**THE EXERCISE:**
Repeat exactly, and only, the lines from the one that contains "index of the" through the one that contains "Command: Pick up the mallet", both ends included.

**GIVEN MATERIAL:**
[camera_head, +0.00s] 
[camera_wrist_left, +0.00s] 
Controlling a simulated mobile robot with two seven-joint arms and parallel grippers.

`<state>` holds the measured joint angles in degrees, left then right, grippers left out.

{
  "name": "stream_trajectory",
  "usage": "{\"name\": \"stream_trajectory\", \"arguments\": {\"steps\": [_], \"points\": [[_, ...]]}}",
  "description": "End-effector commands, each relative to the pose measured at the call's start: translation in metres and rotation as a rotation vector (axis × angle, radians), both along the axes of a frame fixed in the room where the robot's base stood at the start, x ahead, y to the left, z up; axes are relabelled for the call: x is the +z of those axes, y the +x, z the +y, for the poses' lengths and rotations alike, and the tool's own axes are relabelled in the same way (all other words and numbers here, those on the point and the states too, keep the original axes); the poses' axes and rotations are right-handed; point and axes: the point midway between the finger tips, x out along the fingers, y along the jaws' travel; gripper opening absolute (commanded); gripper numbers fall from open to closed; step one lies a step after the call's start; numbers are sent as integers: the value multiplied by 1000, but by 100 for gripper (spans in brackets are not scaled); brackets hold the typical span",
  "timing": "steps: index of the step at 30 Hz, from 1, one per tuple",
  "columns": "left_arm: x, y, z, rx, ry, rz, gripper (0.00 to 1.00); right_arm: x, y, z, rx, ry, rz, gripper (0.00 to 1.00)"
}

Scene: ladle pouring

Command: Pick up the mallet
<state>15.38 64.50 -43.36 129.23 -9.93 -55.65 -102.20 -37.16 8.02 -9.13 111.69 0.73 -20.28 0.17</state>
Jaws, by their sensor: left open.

**FINISHED TASK:**
  "timing": "steps: index of the step at 30 Hz, from 1, one per tuple",
  "columns": "left_arm: x, y, z, rx, ry, rz, gripper (0.00 to 1.00); right_arm: x, y, z, rx, ry, rz, gripper (0.00 to 1.00)"
}

Scene: ladle pouring

Command: Pick up the mallet

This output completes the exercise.